--- Extracted information ---

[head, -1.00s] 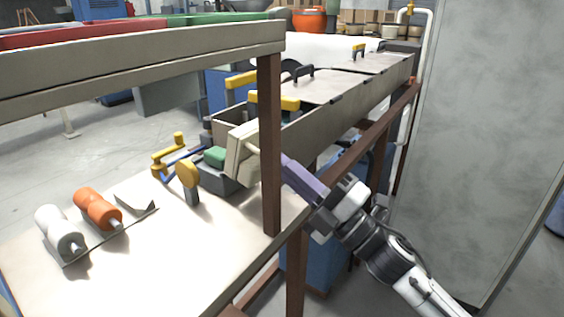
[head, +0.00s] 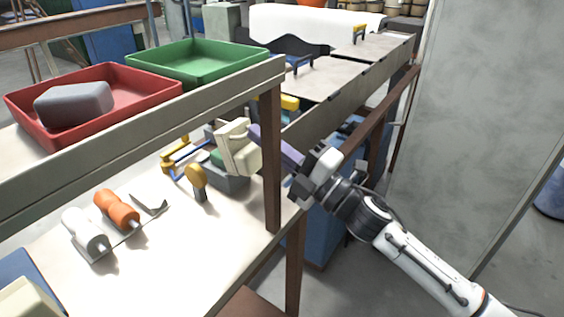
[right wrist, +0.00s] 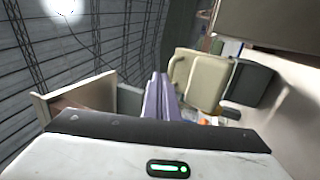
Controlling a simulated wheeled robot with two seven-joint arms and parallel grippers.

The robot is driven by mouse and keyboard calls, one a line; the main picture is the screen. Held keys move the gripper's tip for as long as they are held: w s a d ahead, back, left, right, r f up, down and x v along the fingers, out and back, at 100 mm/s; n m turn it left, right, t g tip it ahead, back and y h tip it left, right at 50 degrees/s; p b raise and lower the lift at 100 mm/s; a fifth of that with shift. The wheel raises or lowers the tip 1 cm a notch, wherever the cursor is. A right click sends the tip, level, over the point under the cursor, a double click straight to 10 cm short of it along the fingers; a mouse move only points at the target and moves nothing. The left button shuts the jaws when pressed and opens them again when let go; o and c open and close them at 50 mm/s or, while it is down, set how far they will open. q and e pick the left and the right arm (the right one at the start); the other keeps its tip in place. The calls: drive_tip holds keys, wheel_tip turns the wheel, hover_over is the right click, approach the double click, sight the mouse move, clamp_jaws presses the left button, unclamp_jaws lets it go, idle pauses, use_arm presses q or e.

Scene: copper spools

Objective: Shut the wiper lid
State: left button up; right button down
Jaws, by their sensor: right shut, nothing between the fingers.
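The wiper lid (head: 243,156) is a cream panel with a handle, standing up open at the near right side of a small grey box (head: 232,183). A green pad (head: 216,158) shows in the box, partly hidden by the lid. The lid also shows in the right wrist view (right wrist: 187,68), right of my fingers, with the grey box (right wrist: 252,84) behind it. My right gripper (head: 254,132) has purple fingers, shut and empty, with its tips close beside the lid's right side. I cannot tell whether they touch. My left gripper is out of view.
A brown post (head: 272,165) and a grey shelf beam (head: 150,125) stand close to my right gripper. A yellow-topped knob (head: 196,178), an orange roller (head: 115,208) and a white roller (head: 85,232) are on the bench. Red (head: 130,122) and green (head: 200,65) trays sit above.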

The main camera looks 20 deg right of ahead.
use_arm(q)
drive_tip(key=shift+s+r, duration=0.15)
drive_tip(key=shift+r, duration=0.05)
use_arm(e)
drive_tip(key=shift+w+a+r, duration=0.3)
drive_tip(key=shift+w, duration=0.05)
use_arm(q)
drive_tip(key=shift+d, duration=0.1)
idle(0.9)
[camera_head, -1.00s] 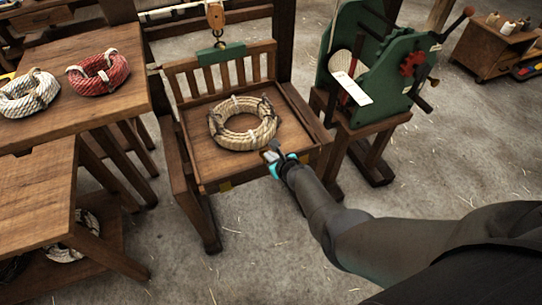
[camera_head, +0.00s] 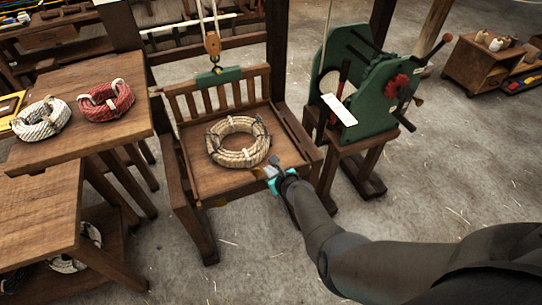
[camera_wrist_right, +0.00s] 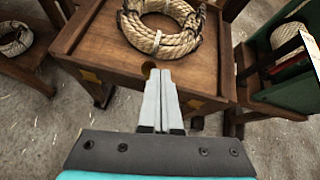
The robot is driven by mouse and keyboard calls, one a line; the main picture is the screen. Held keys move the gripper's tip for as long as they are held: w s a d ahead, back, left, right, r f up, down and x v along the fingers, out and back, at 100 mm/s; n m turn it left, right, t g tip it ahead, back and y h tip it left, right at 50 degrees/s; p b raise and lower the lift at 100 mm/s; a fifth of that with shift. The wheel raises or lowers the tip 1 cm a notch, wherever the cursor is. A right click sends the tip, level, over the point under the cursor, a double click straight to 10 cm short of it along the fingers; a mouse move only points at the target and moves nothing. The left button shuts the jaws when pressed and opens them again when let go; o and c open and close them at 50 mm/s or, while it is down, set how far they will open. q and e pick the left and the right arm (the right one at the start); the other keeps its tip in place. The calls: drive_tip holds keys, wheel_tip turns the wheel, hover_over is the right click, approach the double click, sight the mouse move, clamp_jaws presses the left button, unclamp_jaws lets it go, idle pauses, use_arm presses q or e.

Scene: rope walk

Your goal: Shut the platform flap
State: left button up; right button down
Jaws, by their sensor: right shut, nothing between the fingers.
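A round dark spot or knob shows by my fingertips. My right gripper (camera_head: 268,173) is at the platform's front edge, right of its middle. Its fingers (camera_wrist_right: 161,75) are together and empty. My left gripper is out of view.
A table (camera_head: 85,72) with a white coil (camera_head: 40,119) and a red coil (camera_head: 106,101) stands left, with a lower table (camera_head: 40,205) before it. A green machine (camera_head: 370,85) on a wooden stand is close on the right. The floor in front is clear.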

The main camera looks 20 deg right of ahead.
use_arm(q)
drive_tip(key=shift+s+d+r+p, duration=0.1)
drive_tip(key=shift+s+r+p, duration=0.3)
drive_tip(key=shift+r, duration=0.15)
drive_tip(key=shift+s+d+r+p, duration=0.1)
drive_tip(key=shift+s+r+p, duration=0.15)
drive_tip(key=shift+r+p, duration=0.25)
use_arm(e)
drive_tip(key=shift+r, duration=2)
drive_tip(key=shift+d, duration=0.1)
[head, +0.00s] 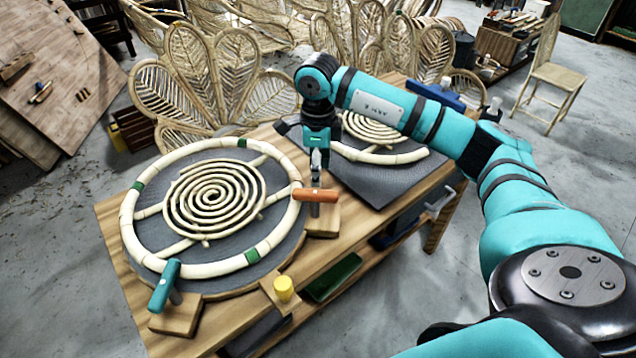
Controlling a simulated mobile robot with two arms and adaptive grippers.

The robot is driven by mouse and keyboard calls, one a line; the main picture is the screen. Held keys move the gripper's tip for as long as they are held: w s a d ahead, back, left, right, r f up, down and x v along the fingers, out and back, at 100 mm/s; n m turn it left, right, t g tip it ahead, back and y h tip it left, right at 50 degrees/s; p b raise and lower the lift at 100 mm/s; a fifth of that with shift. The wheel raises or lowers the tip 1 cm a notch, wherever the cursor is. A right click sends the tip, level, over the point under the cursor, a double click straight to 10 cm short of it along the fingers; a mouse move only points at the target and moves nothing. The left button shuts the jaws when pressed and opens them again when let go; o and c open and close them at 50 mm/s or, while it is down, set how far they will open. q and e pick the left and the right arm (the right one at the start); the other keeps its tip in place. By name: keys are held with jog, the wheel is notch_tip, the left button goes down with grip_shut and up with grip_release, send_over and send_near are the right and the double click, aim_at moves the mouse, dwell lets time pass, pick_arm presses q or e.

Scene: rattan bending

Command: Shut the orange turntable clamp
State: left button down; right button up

---

> _Exercise prompt_:
Set down exactly what runs from the line with "Command: Shut the orange turntable clamp" to the last line of the data above, including both of those lines and no others.

> _Result of the task_:
Command: Shut the orange turntable clamp
State: left button down; right button up

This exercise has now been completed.